[Information supplied]
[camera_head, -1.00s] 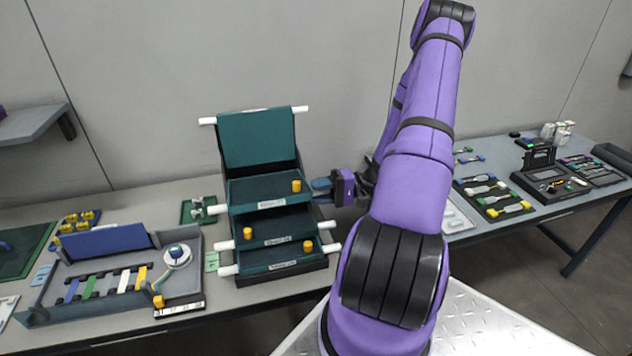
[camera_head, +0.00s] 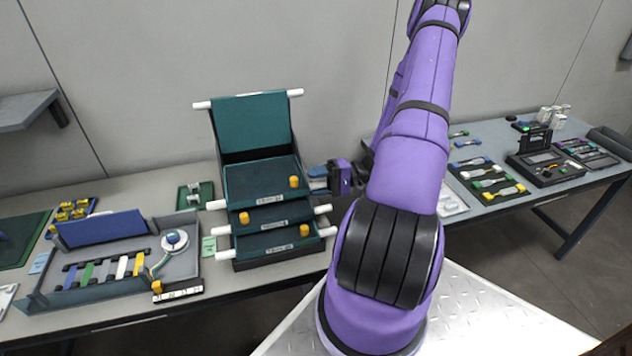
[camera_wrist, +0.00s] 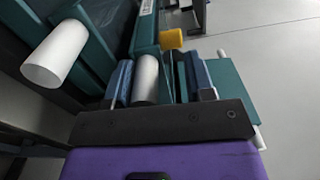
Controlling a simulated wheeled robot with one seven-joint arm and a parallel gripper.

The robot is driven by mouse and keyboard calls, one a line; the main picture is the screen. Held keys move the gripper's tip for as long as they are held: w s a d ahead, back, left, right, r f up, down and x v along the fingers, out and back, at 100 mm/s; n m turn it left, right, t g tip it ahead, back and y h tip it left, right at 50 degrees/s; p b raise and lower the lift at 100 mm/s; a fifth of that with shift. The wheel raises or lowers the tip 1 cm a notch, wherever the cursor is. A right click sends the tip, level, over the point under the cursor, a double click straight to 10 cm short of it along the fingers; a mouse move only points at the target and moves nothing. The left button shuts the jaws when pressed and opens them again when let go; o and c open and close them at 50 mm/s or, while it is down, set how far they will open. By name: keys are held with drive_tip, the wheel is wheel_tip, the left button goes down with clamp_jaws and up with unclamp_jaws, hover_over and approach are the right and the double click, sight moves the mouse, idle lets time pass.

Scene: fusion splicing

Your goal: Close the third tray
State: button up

[Do this]
In the data above, please extract the lines from the first one through the line with "Controlling a simulated", exactly, and keep pictures out.

[Exercise result]
[camera_head, -1.00s] 
[camera_head, +0.00s] 
[camera_wrist, +0.00s] 
Controlling a simulated wheeled robot with one seven-joint arm and a parallel gripper.

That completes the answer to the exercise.